And, all that comes on top of finding ways to reduce the impact of the travel and transport industry.
Some next steps
Berners-Lee argues: "The good news is that if you look at this from a science and technology perspective it's all doable. So, the real question is what would it take for humans to be solving these technically solvable challenges and that takes us on to a whole load of other domains.
"The importance of truth and trust in the world, new questions about what things it's still okay to keep growing, new constraints for humanity that we need to work within huge questions around inequality, and can we deal with climate change with the level of inequality that is going on between countries, questions of values that are playing out globally right now and huge questions for politics and the way we do politics at an international level."

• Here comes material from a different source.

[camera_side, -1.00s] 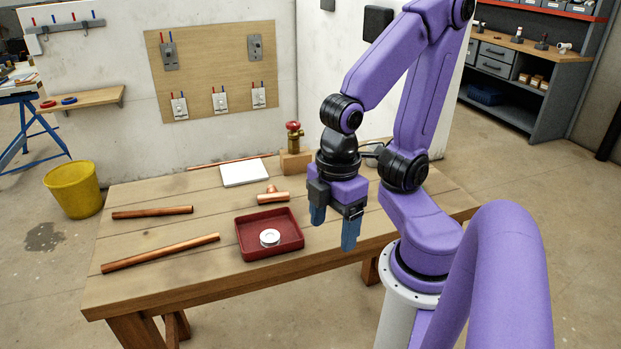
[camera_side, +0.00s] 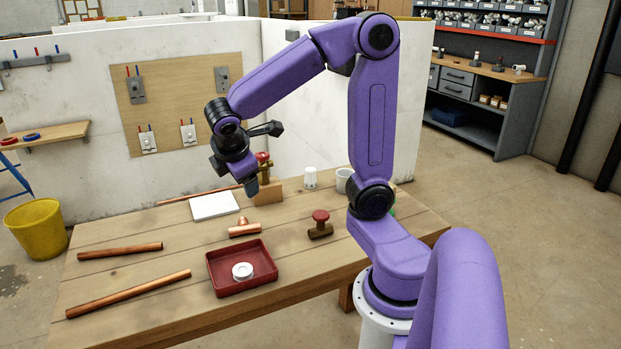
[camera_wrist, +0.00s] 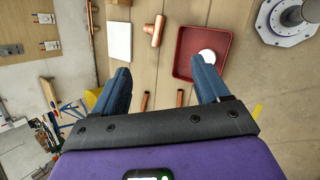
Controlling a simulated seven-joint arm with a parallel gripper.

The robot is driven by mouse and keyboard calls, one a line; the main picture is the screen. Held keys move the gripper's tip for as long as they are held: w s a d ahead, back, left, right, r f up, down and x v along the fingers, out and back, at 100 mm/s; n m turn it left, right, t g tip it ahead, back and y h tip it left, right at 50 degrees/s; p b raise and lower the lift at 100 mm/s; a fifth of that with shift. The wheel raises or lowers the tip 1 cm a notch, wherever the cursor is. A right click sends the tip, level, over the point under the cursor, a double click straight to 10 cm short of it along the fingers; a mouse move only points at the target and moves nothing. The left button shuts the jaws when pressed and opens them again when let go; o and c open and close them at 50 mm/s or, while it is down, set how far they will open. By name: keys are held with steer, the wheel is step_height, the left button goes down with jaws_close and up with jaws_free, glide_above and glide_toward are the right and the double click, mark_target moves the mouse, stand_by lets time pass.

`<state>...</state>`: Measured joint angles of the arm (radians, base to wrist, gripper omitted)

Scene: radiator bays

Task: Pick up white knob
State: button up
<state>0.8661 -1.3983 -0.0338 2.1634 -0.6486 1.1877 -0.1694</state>
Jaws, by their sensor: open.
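A small white upright knob-like cylinder (camera_side: 310,177) stands at the back of the wooden bench, right of the wooden block; I take it as the white knob. I cannot make it out in the wrist view. My gripper (camera_side: 252,188) is above the back of the bench, left of the knob and apart from it. Its far finger is partly hidden in the side view. In the wrist view my gripper (camera_wrist: 163,82) has its blue fingers wide apart with nothing between them.
A red tray (camera_side: 215,282) holds a white ring (camera_side: 242,271). A white cup (camera_side: 343,180) stands right of the knob. A red-topped valve (camera_side: 320,226), a copper tee (camera_side: 244,228), a white plate (camera_side: 214,205), a wooden block (camera_side: 267,191) and copper pipes (camera_side: 130,294) lie around.

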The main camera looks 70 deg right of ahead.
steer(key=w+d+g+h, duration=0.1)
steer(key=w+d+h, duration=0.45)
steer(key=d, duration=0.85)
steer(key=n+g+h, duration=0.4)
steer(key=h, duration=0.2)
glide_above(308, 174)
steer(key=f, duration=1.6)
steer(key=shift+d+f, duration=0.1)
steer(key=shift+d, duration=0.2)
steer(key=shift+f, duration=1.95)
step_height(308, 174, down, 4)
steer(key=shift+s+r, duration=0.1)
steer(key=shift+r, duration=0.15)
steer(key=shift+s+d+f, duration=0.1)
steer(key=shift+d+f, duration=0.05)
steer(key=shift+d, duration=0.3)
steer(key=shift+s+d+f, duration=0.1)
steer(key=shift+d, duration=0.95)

Despite the gloomy outlook, Berners-Lee says he is more optimistic now than he was three years ago because the human race seems to have woken up to the reality of climate change.
He also says that business travel could be a force for good through the "international understanding and respect" that it brings.
"Some business travel is still absolutely vital for better international relations and fostering global compassion which we so need now so I would encourage you all to stick with the science, be creative in what the solutions are.
"Make every trip count in terms of the mind broadening experience it brings about, find a business model that somehow works with less energy and unfortunately is not the silver bullet that lets the flying industry off the hook. This is such a critical moment for humanity and the implications for all businesses are enormous."
* Check this panel session on climate change and sustainability from The Phocuswright Conference 2021 in the U.S.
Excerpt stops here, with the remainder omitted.